The Governments of the Argentine Republic and of the Oriental Republic of Uruguay, animated by a common desire to solve by friendly means whatever question that may arise between them, have agreed to celebrate a general treaty of arbitration, for which purpose they name as their plenipotentiaries, to wit:

His excellency the President of the Argentine Republic; his minister, secretary of the department of foreign relations and worship, Dr. Amancio Alcorta; and his excellency the President of the Oriental Republic of Uruguay; his envoy extraordinary and minister plenipotentiary in the Argentine Republic, Dr.
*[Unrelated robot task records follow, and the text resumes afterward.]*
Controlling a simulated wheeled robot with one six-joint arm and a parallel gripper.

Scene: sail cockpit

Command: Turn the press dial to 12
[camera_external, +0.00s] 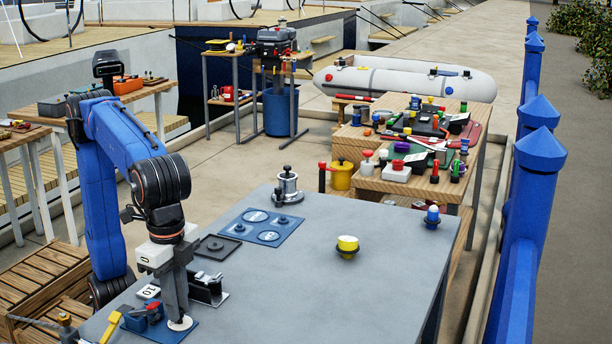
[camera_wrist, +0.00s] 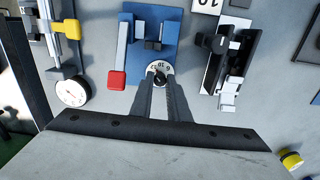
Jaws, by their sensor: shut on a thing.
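The press dial (camera_wrist: 168,66) is a small white disc with dark marks and a dark knob at its middle. It sits at the lower edge of a blue press (camera_wrist: 148,22) with a red-ended lever (camera_wrist: 117,80). My gripper (camera_wrist: 159,80) points down, with its two long dark fingers closed on the knob. The fingers hide part of the dial, and its marks are too small to read surely. In the external view the dial (camera_external: 181,324) shows as a white disc under my gripper (camera_external: 179,314).
A black device (camera_wrist: 232,52) stands right of the press, near a number card (camera_wrist: 205,4). A second white dial (camera_wrist: 73,92) and a yellow-handled tool stand left. A yellow-topped cup (camera_external: 347,245) and metal pot (camera_external: 288,188) are farther off. The table's right middle is mostly clear.

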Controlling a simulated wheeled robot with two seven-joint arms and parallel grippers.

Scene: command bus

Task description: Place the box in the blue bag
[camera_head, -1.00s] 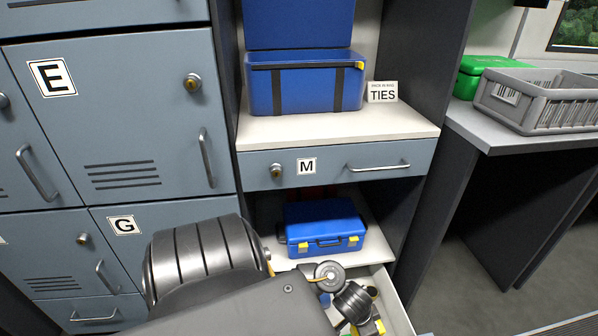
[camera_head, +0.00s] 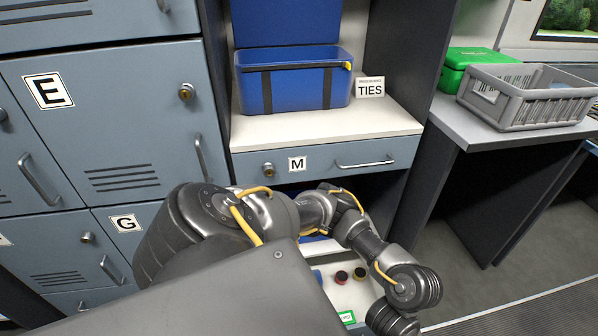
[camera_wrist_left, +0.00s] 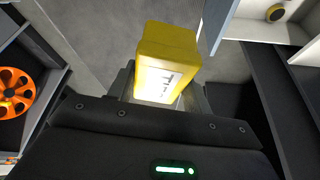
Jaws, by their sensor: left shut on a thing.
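The yellow box (camera_wrist_left: 168,48) with a white label shows in the left wrist view. It sits between the fingers of my left gripper (camera_wrist_left: 160,88), which is shut on it above a grey floor. In the head view my left arm reaches across the lower middle to the lower right; its gripper and the box are not visible there. The blue bag (camera_head: 295,90) stands on the white shelf, with its lid raised behind and two dark straps on its front. Its inside is mostly hidden. My right gripper is in neither view.
A TIES sign (camera_head: 370,87) stands right of the bag. Drawer M (camera_head: 325,160) below the shelf is closed. A lower open drawer (camera_head: 345,292) holds small items, partly hidden by my arm. A grey basket (camera_head: 530,108) and a green case (camera_head: 470,65) stand on the right counter.
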Gonzalo Ramirez, who, having communicated to each other their full powers, found to be in due and good form, have agreed on the following articles:

Article 1. The high contracting parties obligate themselves to submit to an Arbitral decision all controversies of whatever kind which for any cause may arise between them, when they do not affect the principles of the constitution of one or other country, and when they can not be solved by means of direct negotiations.
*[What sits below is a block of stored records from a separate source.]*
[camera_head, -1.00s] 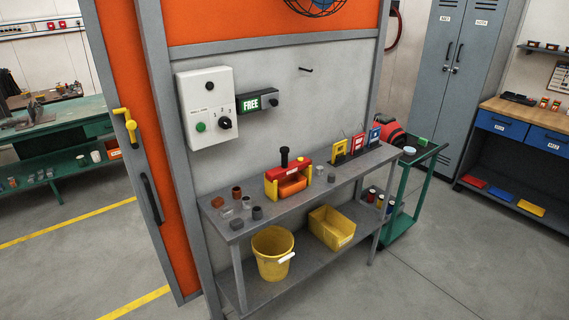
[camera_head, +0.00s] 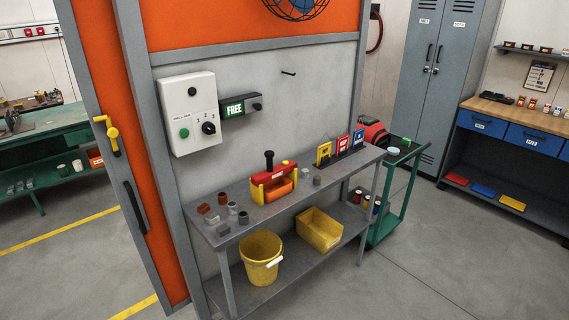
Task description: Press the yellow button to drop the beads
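A small red and yellow device (camera_head: 272,178) stands on the upper shelf of the grey bench (camera_head: 331,178). It has a black knob (camera_head: 269,159) on top and an orange tray (camera_head: 278,190) at its front. I cannot make out a separate yellow button on it, nor any beads. My gripper is not in view.
A white control box (camera_head: 187,113) with a green button and a dial hangs on the wall, beside a lit FREE sign (camera_head: 236,107). Small pots (camera_head: 243,217) stand left of the device, coloured cards (camera_head: 341,146) right. A yellow bucket (camera_head: 261,257) and yellow bin (camera_head: 319,229) sit below.

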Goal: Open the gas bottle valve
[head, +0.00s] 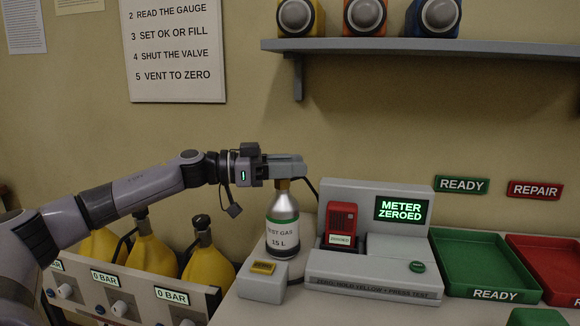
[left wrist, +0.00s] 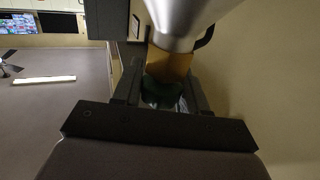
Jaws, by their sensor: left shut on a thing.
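The gas bottle (head: 283,218) is silver with a green band and a label reading "TEST GAS 15 L". It stands upright on the console, left of the meter station. Its brass neck (head: 282,185) shows just below my left gripper (head: 288,167). In the left wrist view the brass neck (left wrist: 170,64) leads to a dark green valve knob (left wrist: 162,92). My left gripper is shut on this knob, one finger on each side. The head view hides the knob behind the fingers. How far the valve is turned cannot be told. My right gripper is not in view.
A grey meter station (head: 398,248) holds a red meter (head: 341,222); its screen reads "METER ZEROED". A small grey box (head: 262,284) stands before the bottle. Green (head: 470,248) and red (head: 548,255) trays lie right. Yellow cylinders (head: 152,256) stand left. A shelf (head: 420,47) hangs above.
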Art. 2. Questions which have been the objects of definite arrangements between the parties can not be renewed by virtue of this treaty. In such cases arbitration will be exclusively limited to the questions which may arise upon the validity, interpretation, and compliance with said arrangements.
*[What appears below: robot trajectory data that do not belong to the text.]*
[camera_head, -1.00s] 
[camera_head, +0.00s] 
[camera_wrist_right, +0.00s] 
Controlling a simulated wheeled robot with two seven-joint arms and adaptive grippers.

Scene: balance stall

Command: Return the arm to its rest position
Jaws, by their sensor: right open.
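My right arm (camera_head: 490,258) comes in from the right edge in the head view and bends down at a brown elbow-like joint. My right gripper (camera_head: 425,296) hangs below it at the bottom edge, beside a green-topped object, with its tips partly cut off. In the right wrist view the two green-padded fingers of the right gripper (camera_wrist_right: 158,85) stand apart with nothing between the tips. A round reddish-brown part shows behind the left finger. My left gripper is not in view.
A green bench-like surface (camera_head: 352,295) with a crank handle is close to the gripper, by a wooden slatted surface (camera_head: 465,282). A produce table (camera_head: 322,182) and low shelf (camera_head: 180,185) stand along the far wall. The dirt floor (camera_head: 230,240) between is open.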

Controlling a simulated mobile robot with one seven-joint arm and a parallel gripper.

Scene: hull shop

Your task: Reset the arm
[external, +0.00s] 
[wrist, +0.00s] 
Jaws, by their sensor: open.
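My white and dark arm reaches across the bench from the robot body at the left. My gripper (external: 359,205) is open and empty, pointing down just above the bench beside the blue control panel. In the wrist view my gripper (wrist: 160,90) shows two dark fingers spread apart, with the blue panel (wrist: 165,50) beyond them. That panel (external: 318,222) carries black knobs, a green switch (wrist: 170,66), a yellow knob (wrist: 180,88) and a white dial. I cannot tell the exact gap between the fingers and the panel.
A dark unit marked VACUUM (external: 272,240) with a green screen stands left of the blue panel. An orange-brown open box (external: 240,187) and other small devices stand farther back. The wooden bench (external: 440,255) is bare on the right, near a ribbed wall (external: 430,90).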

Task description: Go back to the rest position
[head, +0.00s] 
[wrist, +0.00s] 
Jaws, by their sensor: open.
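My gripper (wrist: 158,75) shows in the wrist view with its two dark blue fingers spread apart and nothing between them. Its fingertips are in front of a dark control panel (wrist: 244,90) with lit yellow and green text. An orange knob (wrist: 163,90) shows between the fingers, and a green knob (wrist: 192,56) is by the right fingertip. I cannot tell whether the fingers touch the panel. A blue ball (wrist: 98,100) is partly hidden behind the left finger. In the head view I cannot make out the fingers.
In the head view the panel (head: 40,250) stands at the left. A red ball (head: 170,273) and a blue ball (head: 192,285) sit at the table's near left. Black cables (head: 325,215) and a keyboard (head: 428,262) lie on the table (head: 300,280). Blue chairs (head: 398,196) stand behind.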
Art. 3. In each case arising a tribunal of arbitration will be created, which shall resolve the existing controversy. If no agreement can be reached to the constitution of the tribunal, it shall be composed of three judges. Each State shall name an arbitrator, and these shall designate the third. If they cannot agree upon this designation, it shall be made by the head of a third State, who will be indicated by the arbitrators named by the parties. If no agreement can be reached concerning this last nomination, the President of the French Republic shall be asked to make the designation. The arbitrator thus designated shall by right be present of the tribunal.

No person can be named third arbitrator who in such character shall have previously rendered a decision in an arbitral case under the terms of this treaty.

Art. 4. None of the arbitrators can be a citizen of the contracting States nor domiciled in their territory. Neither can they have an interest in the questions which may be the object of arbitration.

Art. 5. In the case of the nonacceptance or resignation of one or more of the arbitrators, or an insuperable impediment befalling one of them, a substitute shall be provided according to the same proceedings observed for the nomination of the arbitrator.

Art. 6. The points agreed upon shall be set forth by the contracting States, which can also fix the scope of the powers of the arbitrators and any other facts relating to the proceedings.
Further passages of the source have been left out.